I’m no thief, but I am smart enough to realise that, if you’re going to steal a car, and you hope to get away with it, you’re probably going to want to jack something common. You know, that way you can blend in with the crowd. But some imbecile in Arizona apparently didn’t get that memo, because he or she apparently stole the ugliest off-road vehicle of all time. Just look at this thing.

The last time I stole something was 1998, when I was seven years old. I placed a Laffy Taffy on the gas station counter, expecting the cashier to ring it up with whatever else my dad and brothers we purchasing on our road trip. After we left, and began cruising through rural Oklahoma in our family’s Chevy Astro Van, I gently unwrapped the tasty treat, only to be berated by my dad. “David, did you steal that Laffy Taffy?!” he accused.

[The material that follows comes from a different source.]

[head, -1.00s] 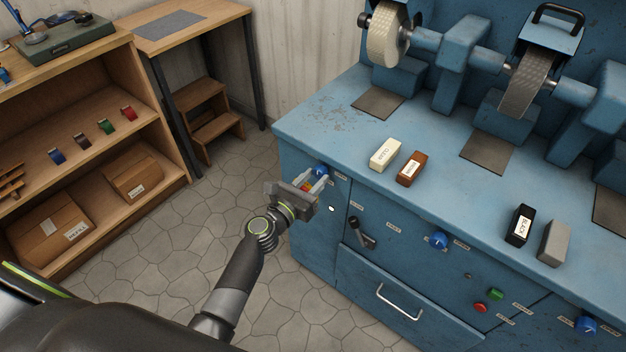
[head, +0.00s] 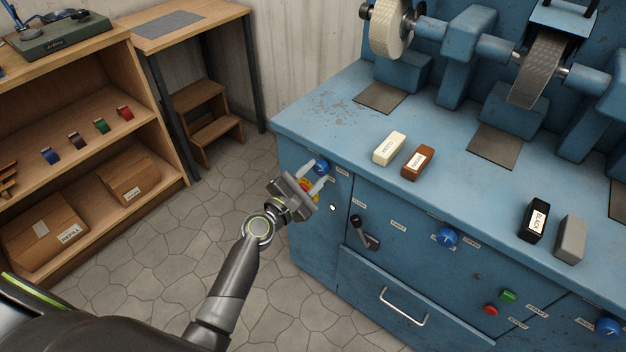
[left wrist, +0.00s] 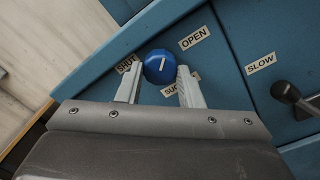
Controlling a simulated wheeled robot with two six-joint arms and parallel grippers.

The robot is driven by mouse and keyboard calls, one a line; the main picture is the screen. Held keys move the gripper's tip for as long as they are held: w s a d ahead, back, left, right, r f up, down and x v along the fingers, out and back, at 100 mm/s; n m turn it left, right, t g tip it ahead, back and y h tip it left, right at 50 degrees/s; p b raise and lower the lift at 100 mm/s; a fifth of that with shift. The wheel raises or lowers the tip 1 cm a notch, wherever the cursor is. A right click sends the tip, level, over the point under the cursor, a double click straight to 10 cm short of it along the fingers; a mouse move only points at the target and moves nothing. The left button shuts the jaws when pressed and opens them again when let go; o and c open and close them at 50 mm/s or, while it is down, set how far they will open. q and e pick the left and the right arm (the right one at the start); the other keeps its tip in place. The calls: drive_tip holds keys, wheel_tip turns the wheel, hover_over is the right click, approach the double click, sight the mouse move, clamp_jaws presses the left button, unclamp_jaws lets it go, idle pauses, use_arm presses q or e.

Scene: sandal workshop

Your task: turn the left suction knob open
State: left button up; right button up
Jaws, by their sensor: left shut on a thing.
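The left suction knob (head: 321,167) is a round blue knob at the left end of the blue bench's front. In the left wrist view, the knob (left wrist: 160,66) has a white mark that points up and slightly right, between the SHUT label (left wrist: 127,64) and the OPEN label (left wrist: 194,38). My left gripper (head: 315,178) is shut on the knob, with one pale finger on each side; the fingers (left wrist: 160,80) partly cover the SUCTION label below. My right gripper is not in view.
The bench (head: 300,124) carries wax bars and grinding wheels. A black lever (head: 364,232), a drawer handle (head: 403,308) and another blue knob (head: 447,238) stick out of its front. A red and yellow part (head: 306,186) shows between my fingers. Left of the bench is open floor.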

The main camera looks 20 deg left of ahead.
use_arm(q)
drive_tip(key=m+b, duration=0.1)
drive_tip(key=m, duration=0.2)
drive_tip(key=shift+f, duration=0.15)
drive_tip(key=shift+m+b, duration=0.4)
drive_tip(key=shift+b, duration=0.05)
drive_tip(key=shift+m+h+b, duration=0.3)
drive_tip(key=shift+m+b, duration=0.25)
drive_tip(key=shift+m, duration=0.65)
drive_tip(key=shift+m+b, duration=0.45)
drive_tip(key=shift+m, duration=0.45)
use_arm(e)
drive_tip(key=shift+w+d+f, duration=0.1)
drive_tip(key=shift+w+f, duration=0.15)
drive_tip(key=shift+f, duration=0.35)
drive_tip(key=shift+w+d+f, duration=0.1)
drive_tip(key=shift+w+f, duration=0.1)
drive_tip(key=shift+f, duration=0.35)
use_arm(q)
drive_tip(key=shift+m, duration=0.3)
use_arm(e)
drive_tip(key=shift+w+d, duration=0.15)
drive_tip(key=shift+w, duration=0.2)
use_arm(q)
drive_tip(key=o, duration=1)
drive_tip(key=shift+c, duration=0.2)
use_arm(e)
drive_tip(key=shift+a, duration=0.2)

“I put it on the counter,” I responded, already beginning to cry, because — at the time — I just wasn’t equipped to handle conflict, especially of the Laffy Taffy-Theft magnitude. After a thorough scolding for what he thought was an intentional robbery, my dad whipped the van around and paid the nickel or quarter or whatever a Laffy Taffy cost back then. It was a scarring experience, and while I didn’t do it on purpose, the event reinforced an already-strong understanding of just how unacceptable it is to steal things. Even really little things. Junkyard bolts and fuses that you could totally shove into your pocket? Nope. You gotta disclose those. A wine opener that your coworker snatched off the bar at a swanky VW press event? Make him put it back. It’s just not worth it.

You get the idea.

I mention all of this only because The Great Laffy Taffy Incident of 1998 may be the reason why even I, a diehard fan of rusty 4x4s, am simply unable to get into the mind of the person who pilfered this homemade off-roader. (OK, I’ll admit that the story was entirely irrelevant, but I wanted to tell you all anyway):

Some Idiot Stole The Ugliest Car In The World And I Just Don’t See How They’ll Get Away With It
Image: Craigslist, Other

Perhaps the thief figured the camouflage paint would make for a covert getaway? I don’t know.

All I know is that a reader sent me a link to a Craigslist listing titled “International Scout – $US1 ($1) (Phoenix),” and now I’m confused.

“This is a vehicle that has a Scout frame, Mercedes 2L diesel, and a Volkswagen fibreglass body that my uncle made in the early 70’s,” the post begins. “Someone stole it on 2-4-21.”

Some Idiot Stole The Ugliest Car In The World And I Just Don’t See How They’ll Get Away With It
Image: Craigslist, Other

“It’s not worth anything,” the ad continues in what has to be the most obvious statement in history, “but means the world to our family.”

The person who wrote the post says a flatbed Dodge (shown above) was involved in the theft, and that anyone who knows what happened to this International Scout with a VW body and Mercedes engine should call the police.

Some Idiot Stole The Ugliest Car In The World And I Just Don’t See How They’ll Get Away With It
Image: Craigslist, Other

I talked to my coworker Jason Torchinsky, one of the world’s foremost experts on VW Beetles and Beetle derivatives. He drew the picture above, and said he thinks the upper part of the body from a “manx-type dune buggy,” but that someone threw on some “home-made fenders” (that’s the wrinkly stuff you see in the image above) below the fibreglass. Jason sent me these images showing how those fibreglass dune buggy kits are set up:

Some Idiot Stole The Ugliest Car In The World And I Just Don’t See How They’ll Get Away With It
Image: Manufacturer
Some Idiot Stole The Ugliest Car In The World And I Just Don’t See How They’ll Get Away With It
Image: Manufacturer

The stolen International/VW/Mercedes vehicle is just so absurdly hideous. I get that the fenders are custom, but why are the wheel openings big enough to fit fire truck tires, and yet they house small nondirectional rubber? I guess it’s so that it’s easy for the exhaust to poke out?

I love the International Harvester badge on the hood, but the homemade grille to cool the water-cooled diesel motor, and the custom top — it’s all like a high school science project gone bad. And yet, I love it.

This thing has soul, and I sincerely hope it ends up back in the hands of its rightful owner, and I do think it will.

Because of this hideous machine ever gets anywhere near a public road, it will be noticed, and eventually, the thief will be caught.